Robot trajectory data
════════════════
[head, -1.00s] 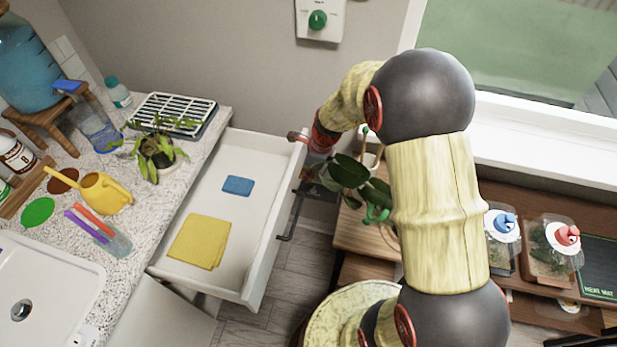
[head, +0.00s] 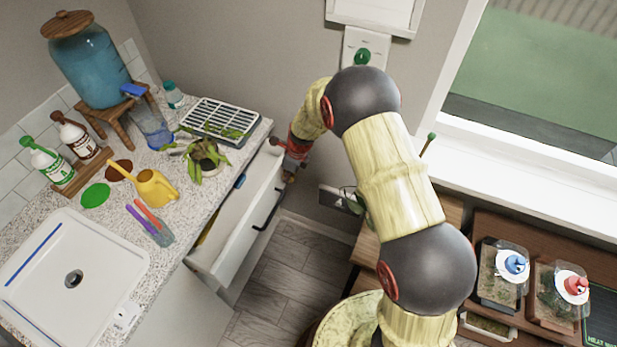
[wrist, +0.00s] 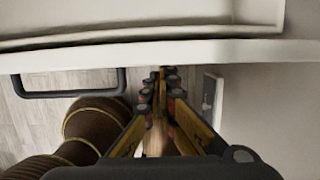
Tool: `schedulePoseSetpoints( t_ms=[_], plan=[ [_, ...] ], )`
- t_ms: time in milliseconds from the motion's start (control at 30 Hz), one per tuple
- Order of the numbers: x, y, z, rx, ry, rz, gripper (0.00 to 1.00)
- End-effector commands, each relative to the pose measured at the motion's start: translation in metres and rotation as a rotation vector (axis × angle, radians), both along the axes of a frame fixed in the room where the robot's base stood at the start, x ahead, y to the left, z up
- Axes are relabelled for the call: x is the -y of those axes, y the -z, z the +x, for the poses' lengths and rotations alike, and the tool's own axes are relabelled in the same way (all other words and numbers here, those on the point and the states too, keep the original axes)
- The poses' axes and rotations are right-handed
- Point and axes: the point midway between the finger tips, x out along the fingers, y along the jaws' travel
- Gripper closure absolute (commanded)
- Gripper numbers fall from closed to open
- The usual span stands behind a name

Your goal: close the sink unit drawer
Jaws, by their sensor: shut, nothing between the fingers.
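The sink unit drawer (head: 236,228) is white and stands partly open below the speckled counter. Its front panel carries a dark bar handle (head: 268,209). Inside, slivers of a blue item (head: 240,181) and a yellow cloth (head: 206,233) show; the counter hides the rest. My gripper (head: 278,144) is at the far end of the drawer front, by its top edge. In the wrist view my gripper (wrist: 160,78) is shut and empty, its tips at the drawer's front panel (wrist: 200,53), to the right of the handle (wrist: 68,84). I cannot tell whether they touch it.
The counter (head: 110,182) holds a sink (head: 100,265), a yellow watering can (head: 155,188), a potted plant (head: 205,160) and a drying rack (head: 222,118). A wooden shelf (head: 450,215) with lidded jars is at the right. Floor (head: 285,270) in front of the drawer is clear.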

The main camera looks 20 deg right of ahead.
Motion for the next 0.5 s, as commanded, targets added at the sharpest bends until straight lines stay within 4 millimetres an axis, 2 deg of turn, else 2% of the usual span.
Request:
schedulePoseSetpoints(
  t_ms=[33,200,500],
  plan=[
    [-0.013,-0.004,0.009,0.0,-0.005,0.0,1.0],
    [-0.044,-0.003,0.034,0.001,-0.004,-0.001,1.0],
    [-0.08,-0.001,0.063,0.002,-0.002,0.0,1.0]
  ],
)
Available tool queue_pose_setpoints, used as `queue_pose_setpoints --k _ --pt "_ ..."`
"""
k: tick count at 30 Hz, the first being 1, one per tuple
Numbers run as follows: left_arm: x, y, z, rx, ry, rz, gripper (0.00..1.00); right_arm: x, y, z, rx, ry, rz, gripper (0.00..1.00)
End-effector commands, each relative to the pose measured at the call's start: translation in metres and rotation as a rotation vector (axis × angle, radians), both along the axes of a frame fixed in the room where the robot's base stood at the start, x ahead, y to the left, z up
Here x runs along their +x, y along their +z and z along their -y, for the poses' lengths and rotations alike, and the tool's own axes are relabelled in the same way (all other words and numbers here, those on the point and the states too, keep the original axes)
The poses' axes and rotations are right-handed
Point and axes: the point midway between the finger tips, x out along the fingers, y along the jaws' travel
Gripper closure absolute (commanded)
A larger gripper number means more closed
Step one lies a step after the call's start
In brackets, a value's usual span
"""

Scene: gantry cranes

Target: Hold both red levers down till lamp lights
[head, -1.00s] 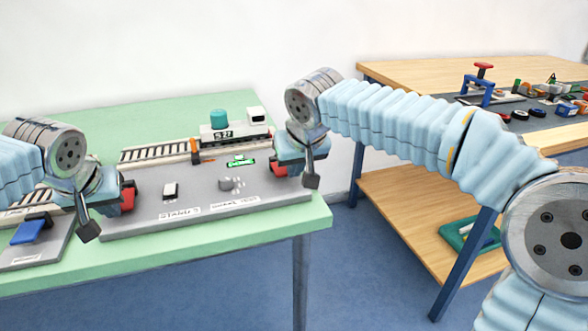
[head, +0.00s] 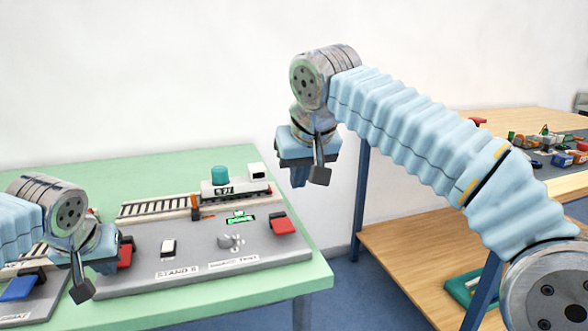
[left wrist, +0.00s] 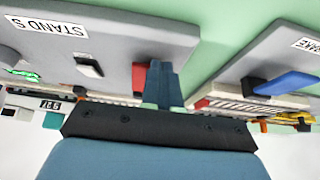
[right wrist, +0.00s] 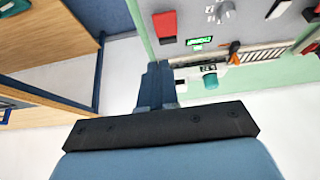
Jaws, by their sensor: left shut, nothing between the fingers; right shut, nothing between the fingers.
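The grey stand panel (head: 195,250) lies on the green table. Its right red lever (head: 283,225) is clear of any gripper and also shows in the right wrist view (right wrist: 165,25). Its left red lever (head: 125,256) is partly hidden by my left gripper (head: 106,264); in the left wrist view this lever (left wrist: 140,76) shows beside the shut fingers (left wrist: 162,82). I cannot tell whether they touch. My right gripper (head: 300,177) is shut and empty, raised above the table's right edge, apart from its lever. A small display (head: 240,218) glows green; its text is too small to read surely.
A toy locomotive (head: 235,188) and track (head: 160,205) stand along the panel's back. Left of it is another panel with a blue lever (head: 18,288). A wooden table (head: 400,240) with small parts stands at right, beyond a gap.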

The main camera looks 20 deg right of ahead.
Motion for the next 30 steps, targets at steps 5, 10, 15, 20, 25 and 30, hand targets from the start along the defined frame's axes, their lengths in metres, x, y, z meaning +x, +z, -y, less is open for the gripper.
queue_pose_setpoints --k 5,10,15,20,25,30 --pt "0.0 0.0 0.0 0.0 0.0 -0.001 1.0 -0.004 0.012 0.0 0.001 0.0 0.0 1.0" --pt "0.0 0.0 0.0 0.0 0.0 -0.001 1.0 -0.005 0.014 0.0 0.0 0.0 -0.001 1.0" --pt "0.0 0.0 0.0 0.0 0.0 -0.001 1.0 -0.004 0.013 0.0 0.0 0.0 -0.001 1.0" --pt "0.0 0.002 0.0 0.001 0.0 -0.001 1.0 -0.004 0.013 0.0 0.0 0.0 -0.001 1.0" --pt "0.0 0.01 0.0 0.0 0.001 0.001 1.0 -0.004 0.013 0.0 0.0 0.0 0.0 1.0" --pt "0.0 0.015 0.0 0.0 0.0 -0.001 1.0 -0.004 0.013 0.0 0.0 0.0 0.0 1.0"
════════════════
WRITTEN PROBLEM: Exactly the lines from the line containing "Motion for the next 0.5" to the line containing "Numbers run as", both included, are to be set down; no other line belongs in the answer.

SOLVED EXERCISE:
Motion for the next 0.5 s, as commanded, targets added at the sharpest bends until straight lines stay within 4 millimetres an axis, 2 deg of turn, else 2% of the usual span.
Request:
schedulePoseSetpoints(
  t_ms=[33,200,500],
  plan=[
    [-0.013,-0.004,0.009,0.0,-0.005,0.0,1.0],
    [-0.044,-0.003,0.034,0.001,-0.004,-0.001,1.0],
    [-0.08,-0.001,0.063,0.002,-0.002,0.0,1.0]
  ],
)
Available tool queue_pose_setpoints, used as `queue_pose_setpoints --k _ --pt "_ ..."`
"""
k: tick count at 30 Hz, the first being 1, one per tuple
Numbers run as follows: left_arm: x, y, z, rx, ry, rz, gripper (0.00..1.00); right_arm: x, y, z, rx, ry, rz, gripper (0.00..1.00)

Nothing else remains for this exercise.